(Recorded robot episodes)
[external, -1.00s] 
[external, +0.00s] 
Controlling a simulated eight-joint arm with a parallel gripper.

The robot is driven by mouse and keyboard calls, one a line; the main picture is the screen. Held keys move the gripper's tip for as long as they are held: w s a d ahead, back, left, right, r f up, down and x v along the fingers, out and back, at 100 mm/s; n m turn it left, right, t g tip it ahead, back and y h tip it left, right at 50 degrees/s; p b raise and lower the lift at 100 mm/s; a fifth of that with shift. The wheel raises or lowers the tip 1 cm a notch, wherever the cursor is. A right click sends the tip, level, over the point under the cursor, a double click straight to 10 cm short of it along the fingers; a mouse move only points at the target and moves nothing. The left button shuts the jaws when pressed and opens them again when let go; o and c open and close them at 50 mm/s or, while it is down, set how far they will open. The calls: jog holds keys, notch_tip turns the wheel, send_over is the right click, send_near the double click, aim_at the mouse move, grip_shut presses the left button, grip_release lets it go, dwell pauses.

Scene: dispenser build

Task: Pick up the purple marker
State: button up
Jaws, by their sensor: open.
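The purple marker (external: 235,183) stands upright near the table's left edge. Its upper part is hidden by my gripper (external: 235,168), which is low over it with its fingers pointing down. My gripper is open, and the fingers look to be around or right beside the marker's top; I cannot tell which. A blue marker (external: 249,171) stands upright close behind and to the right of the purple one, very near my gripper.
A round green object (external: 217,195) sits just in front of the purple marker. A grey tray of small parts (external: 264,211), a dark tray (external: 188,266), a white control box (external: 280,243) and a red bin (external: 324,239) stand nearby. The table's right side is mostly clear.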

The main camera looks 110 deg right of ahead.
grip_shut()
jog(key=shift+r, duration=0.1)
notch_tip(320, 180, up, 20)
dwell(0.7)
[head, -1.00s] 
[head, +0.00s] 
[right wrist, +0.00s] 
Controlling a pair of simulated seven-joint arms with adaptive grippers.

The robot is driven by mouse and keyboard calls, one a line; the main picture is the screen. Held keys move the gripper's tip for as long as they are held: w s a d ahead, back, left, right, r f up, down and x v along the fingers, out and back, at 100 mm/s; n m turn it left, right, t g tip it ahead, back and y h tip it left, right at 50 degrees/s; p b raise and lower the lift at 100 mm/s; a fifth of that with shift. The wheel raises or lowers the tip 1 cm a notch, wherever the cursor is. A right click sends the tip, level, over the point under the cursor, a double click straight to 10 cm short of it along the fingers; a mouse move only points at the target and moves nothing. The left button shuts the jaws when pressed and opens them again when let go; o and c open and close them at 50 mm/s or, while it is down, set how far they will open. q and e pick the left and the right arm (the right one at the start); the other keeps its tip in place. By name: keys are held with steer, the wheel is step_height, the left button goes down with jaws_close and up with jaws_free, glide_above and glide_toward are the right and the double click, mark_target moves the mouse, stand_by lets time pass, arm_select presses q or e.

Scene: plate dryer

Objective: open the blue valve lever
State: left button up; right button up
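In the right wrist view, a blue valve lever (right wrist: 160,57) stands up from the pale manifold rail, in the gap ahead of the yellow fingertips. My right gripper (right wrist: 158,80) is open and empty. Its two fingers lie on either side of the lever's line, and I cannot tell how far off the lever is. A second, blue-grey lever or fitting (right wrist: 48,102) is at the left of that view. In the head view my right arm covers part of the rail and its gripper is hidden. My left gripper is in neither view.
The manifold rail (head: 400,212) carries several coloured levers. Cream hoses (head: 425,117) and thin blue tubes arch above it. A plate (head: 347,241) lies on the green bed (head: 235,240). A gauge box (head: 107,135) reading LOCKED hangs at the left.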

Exercise task. Search the data above for the word "simulated", then gather each line in which it appears.

Reply.
Controlling a simulated eight-joint arm with a parallel gripper.
Controlling a pair of simulated seven-joint arms with adaptive grippers.

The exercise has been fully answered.